Old Cricket Club – Whaley Bridge

So here we are or are we?

What was is and used to be – relocated at some point from one side of the Roosdych to the other, a complete glacial washout is narrowly avoided.

Forces known or unknown forced the closure of the site and its attendant architecture. I myself, an occasional puzzled passerby, stop stare and snap this lovelorn cabin on the hill.

Where once teas were taken betwixt and between overs, wind, rain, ice and snow have eroded roof, walls, windows and doors. A structure almost rent asunder, bare wooden bones revealed as cladding and glass gradually surrender to the unwelcome intrusion of the elements.

Let’s take a look.

There is now a brand new Whaley Bridge Cricket Club.

Doncaster – Police Station and Law Courts

I’ll try anything twice or more – including a trip to Doncaster.

Once in the rain two years ago, more recently in broken cloud and sunshine.

In search of the work of Frederick Gibberd .
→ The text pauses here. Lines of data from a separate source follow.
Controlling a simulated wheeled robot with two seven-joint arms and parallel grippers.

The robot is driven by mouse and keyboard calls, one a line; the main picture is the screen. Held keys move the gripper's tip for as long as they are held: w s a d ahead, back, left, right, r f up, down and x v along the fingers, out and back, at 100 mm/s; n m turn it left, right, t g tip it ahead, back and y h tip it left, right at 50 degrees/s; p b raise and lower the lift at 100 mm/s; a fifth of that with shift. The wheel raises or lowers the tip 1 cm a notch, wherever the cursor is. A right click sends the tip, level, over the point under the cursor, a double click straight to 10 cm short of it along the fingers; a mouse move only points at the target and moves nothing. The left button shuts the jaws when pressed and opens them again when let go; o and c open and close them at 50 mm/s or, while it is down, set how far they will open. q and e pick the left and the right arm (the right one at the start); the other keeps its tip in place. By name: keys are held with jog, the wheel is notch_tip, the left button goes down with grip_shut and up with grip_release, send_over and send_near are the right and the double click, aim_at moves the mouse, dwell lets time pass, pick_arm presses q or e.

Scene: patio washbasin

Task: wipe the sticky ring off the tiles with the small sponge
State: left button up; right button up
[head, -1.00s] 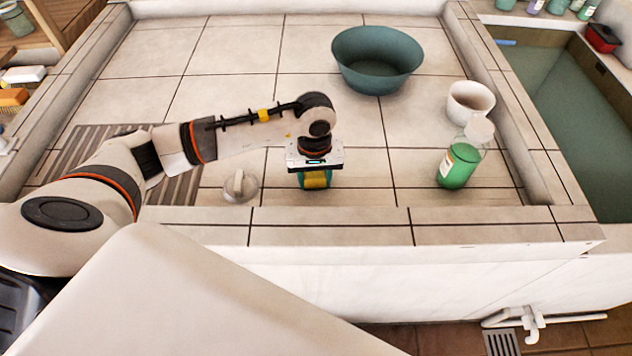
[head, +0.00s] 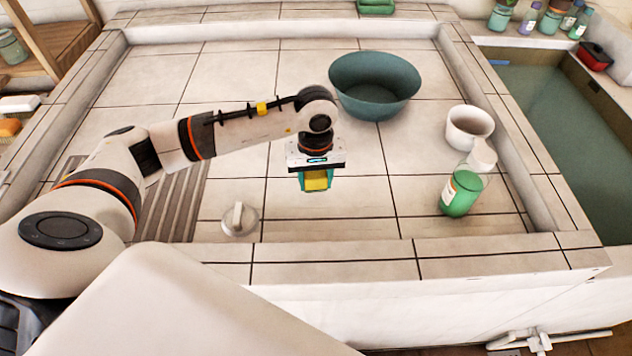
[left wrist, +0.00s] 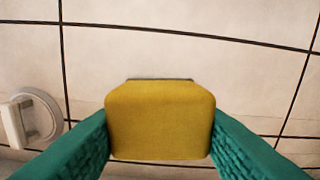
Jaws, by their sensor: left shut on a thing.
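My left gripper (head: 316,184) is shut on a small yellow sponge (head: 315,181), over the tiled basin floor (head: 330,222). In the left wrist view, the yellow sponge (left wrist: 160,120) sits between the two green ribbed fingers, with pale tiles (left wrist: 190,50) and dark grout lines behind it. I cannot tell whether the sponge touches the tiles. I make out no sticky ring on the tiles in either view; the sponge and gripper hide part of them. My right gripper is not in view.
A round lid-like piece with an upright grip (head: 240,218) lies left of the sponge. A teal bowl (head: 374,86), a white cup (head: 468,127) and a green bottle (head: 460,192) stand to the right. A slatted grate (head: 172,205) lies left. Raised tiled edges surround the floor.

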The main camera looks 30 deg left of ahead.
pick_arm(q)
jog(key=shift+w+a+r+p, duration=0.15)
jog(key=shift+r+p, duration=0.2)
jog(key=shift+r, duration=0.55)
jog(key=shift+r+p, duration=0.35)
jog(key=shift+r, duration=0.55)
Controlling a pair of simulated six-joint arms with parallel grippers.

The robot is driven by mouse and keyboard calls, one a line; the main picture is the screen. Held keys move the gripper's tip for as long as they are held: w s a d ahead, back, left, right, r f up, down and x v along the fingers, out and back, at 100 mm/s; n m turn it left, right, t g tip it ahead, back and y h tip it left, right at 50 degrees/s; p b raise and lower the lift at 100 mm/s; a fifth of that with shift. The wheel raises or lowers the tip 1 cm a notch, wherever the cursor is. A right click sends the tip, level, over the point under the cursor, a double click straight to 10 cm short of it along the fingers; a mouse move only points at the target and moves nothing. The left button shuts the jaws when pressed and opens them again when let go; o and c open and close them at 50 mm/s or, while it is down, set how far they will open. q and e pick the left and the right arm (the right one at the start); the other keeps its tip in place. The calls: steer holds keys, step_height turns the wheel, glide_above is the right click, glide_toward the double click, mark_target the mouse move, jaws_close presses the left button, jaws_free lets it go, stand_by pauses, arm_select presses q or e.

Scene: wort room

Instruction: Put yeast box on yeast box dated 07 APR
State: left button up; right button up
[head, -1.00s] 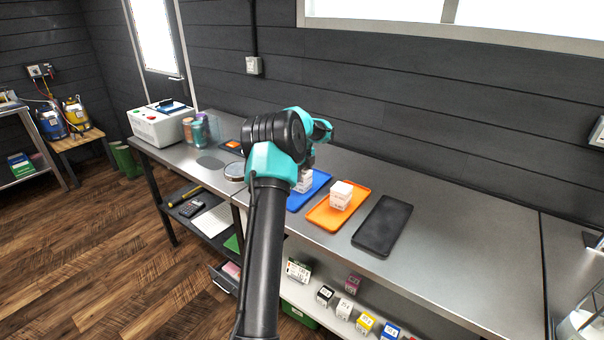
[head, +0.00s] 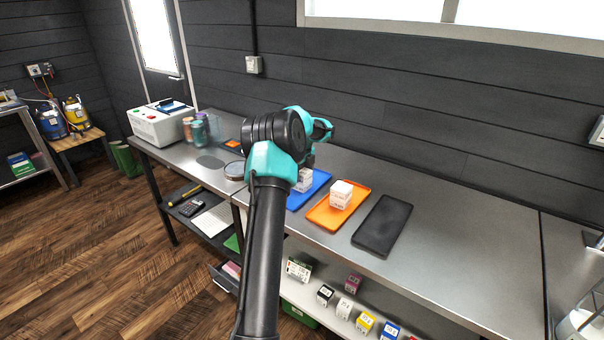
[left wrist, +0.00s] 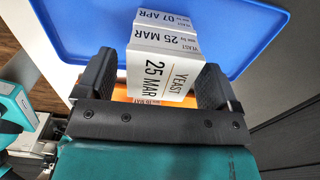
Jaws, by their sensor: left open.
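A white yeast box labelled 25 MAR (left wrist: 163,76) is between the fingers of my left gripper (left wrist: 155,82) in the left wrist view. Directly beneath it is the yeast box dated 07 APR (left wrist: 158,18), over the blue tray (left wrist: 85,30). The upper box appears to rest on the lower one, roughly aligned, with no gap visible. My left gripper is open around the upper box. In the head view, my arm partly hides these white boxes (head: 304,181) on the blue tray (head: 319,183). My right gripper is not in view.
An orange tray (head: 322,219) with white boxes (head: 341,194) lies to the right, then an empty black tray (head: 383,226). The steel bench (head: 450,240) is clear further right. Jars (head: 199,130) and a white machine (head: 160,124) stand at the left.

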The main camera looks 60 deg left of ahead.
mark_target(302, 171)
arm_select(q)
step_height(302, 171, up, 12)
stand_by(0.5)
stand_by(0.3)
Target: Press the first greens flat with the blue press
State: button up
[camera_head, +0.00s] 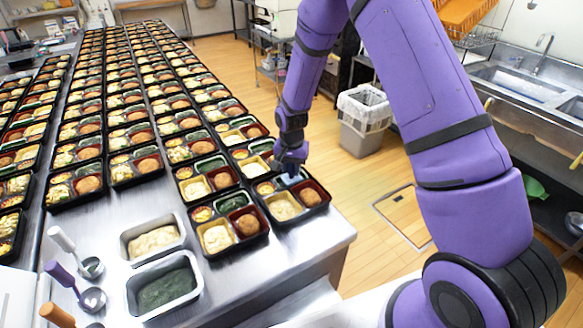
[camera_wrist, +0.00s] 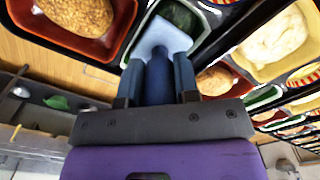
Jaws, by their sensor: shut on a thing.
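My gripper (camera_head: 291,160) is shut on the handle of the blue press (camera_wrist: 158,78), between its two fingers in the wrist view. The press's pale blue plate (camera_wrist: 165,38) is over the green compartment of the nearest right-hand bento tray (camera_head: 268,218). Dark greens (camera_wrist: 184,17) show beyond the plate in that compartment. The plate hides the rest of them. I cannot tell whether the plate touches them. The plate also shows as a pale patch (camera_head: 291,180) below my gripper in the head view.
A neighbouring bento tray (camera_head: 230,246) stands to the left, with many more in rows behind. A metal pan of greens (camera_head: 137,308) and a pan of pale food (camera_head: 129,259) stand at the front left. Several ladles lie beside them. The counter's front right corner is bare.

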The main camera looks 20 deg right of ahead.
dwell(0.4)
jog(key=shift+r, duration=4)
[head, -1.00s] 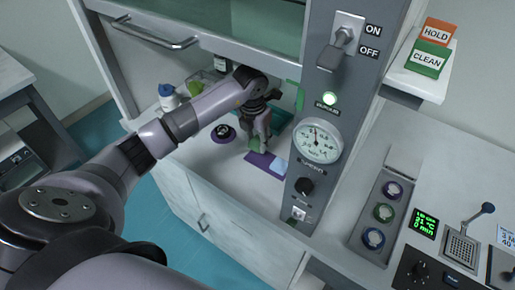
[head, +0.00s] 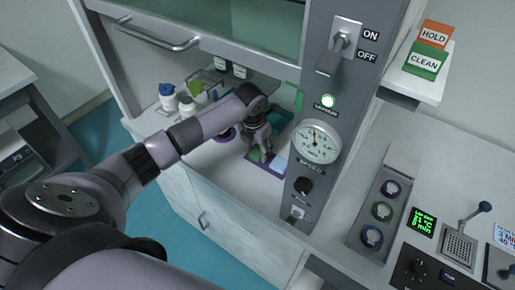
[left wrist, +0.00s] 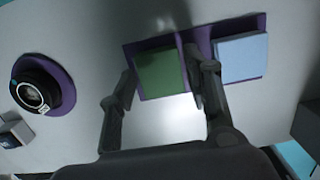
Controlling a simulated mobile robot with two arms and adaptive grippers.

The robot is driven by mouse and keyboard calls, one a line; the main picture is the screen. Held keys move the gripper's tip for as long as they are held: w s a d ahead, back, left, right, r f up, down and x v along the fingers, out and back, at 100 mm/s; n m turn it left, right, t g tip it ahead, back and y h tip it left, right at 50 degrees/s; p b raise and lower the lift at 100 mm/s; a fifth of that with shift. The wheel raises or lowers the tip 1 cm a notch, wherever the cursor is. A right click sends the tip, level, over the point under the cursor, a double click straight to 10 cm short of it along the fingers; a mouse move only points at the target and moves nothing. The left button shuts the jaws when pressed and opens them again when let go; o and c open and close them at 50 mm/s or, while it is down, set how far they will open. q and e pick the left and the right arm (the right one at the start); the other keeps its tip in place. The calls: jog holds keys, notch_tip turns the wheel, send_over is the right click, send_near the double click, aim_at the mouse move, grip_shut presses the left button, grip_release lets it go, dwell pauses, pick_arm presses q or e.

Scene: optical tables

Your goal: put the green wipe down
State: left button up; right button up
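The green wipe (left wrist: 161,72) is a flat square lying on the left part of the purple mat (left wrist: 196,36) in the left wrist view. In the head view the wipe (head: 257,155) shows partly below my left gripper (head: 262,156). In the left wrist view the left gripper's fingers (left wrist: 160,72) stand apart on either side of the wipe, and I see no clear grip on it. A light blue wipe (left wrist: 241,58) lies on the right part of the mat. My right gripper is not in view.
A round dark item on a purple ring (left wrist: 40,93) sits left of the mat. Bottles (head: 168,97) stand at the cabinet's left. The grey control post (head: 312,150) with its gauge (head: 316,142) rises close to the right. White surface in front of the mat is clear.

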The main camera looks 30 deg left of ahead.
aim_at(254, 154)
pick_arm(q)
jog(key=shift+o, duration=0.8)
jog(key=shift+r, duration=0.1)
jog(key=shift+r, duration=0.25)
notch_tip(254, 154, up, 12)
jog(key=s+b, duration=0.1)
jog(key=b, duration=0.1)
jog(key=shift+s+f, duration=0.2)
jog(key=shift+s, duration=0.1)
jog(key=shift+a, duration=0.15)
Son of Coventry – architect, author and leading post-war planner.

From 1949 onwards plans were afoot to develop the Waterdale area of Doncaster – civic buildings, courts, educational provision and the like WH Price the Borough Surveyor at the helm. In 1955 Gibberd was appointed to oversee the site, though many of his designs were unrealised, his Police Station and Law Courts opened in 1969.

The area was also home to the Technical College and Coal – later Council House, both now demolished.

Information Doncaster Civic Trust.

The Courts and Police Station now nestle behind the much newer civic developments, part of much wider regeneration scheme.

So let’s go back in time to a wet day in 2016 – when first I chanced upon these municipal concrete bunkers of law and order – where Brutalism is embodied in the buildings content and purpose, as well as its style.

This is an architecture that instructs you to avoid wrongdoing at all costs – or suffer the inevitable consequences.

Come and have a go if you think you’re hard enough.

2019 and I’m back again – architecturally little or nothing has changed, still standing – stolid solid pillars of justice. The day is brighter ever so slightly softening the harsh precast panels against a bluer spring sky.

High Street Estate – Pendleton

High Street Pendleton 1930s – the cast of Love on the Dole walk down High Street Pendleton, passing Hill’s Pawnbroker, author Walter Greenwood is ninth from the right.

This was a dense area of back to back terraces adjacent to pubs, schools, churches, mills, docks and cattle markets. Communities formed from shared patterns of employment, education, leisure and worship.

These communities survived into the 1960s and the coming of slum clearance, followed by an intense period of rebuilding in the modern manner.

Archival photographs Digital Salford

Patterns of employment, economic boom and bust, the exponential expansion in higher education, all contribute to the change in character of the area, along with slow and sudden demise in social housing.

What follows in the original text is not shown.